======== DATASET RECORDS ========
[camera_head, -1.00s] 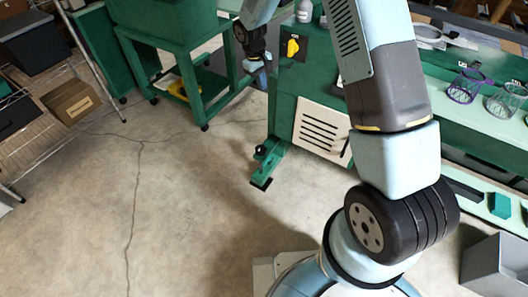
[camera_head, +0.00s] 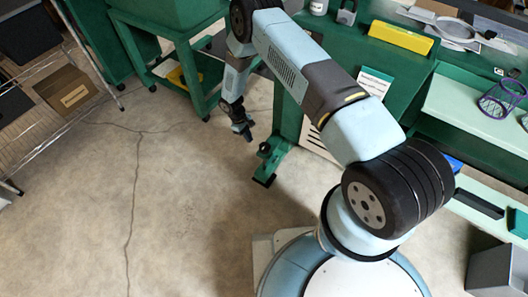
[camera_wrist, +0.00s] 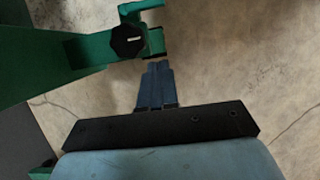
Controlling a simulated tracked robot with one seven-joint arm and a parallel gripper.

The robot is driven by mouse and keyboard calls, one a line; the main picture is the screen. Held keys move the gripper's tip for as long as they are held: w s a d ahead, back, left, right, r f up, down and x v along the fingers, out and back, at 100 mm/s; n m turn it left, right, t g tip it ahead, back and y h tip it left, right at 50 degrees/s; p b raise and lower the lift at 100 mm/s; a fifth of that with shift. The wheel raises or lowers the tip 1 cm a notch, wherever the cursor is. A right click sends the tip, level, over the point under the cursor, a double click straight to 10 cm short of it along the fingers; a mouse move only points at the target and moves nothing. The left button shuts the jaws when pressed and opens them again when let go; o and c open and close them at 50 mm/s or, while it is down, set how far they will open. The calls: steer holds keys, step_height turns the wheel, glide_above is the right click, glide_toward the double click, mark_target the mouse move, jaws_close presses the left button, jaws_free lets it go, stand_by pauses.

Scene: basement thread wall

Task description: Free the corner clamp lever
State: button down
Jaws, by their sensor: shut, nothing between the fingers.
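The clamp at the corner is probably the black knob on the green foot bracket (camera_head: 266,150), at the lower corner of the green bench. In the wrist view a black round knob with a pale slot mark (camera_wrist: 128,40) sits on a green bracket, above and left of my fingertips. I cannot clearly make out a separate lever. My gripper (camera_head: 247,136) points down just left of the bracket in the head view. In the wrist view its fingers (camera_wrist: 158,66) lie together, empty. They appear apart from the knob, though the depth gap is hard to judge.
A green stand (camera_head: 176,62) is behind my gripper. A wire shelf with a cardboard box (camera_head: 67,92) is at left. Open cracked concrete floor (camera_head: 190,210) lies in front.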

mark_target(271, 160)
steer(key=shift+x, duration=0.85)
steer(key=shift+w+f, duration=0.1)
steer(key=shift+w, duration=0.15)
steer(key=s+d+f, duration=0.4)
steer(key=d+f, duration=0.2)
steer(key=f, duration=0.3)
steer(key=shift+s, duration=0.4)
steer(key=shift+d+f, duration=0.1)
========
======== DATASET RECORDS ========
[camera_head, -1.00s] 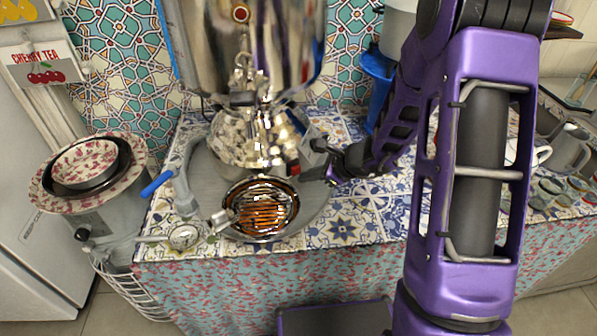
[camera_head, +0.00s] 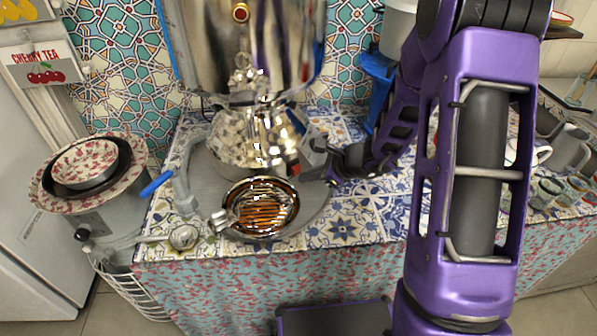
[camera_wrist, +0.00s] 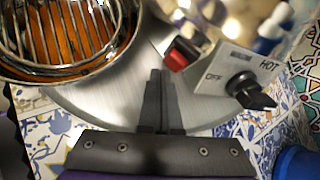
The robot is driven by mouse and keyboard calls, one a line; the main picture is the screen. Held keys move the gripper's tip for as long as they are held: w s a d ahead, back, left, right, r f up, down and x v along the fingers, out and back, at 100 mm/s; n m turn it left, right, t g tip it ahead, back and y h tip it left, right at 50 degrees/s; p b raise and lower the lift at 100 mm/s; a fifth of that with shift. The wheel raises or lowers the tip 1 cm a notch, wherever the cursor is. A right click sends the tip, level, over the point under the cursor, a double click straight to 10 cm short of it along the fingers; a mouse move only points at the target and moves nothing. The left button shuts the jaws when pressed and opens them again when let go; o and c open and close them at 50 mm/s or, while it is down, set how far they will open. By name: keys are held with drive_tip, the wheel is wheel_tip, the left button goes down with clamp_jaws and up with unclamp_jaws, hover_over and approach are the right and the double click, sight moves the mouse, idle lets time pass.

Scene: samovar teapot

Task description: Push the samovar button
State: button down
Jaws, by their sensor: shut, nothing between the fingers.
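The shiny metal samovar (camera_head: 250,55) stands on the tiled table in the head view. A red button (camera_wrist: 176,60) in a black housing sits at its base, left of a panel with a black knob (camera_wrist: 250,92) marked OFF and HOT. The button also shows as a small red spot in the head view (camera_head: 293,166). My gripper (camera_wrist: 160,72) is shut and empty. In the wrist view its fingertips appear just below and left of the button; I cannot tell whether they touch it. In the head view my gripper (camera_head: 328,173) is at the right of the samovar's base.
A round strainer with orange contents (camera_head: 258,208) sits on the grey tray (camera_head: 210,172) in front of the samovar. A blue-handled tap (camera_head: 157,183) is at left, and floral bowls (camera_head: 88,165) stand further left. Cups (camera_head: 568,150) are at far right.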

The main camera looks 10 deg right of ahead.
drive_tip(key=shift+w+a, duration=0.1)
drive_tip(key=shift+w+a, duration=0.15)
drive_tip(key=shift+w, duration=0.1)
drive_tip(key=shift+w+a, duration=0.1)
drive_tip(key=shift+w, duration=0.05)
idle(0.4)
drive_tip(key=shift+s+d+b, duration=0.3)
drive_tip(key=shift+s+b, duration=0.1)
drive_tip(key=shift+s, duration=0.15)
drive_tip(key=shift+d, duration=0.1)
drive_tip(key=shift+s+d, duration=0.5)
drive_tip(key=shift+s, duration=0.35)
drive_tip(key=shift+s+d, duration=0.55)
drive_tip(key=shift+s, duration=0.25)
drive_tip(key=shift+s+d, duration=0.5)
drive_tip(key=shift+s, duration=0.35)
========
▶ **DIRECTIONS**:
Identify each line containing the string "Scene" and copy it out.

▶ **SOLUTION BELOW**:
Scene: basement thread wall
Scene: samovar teapot

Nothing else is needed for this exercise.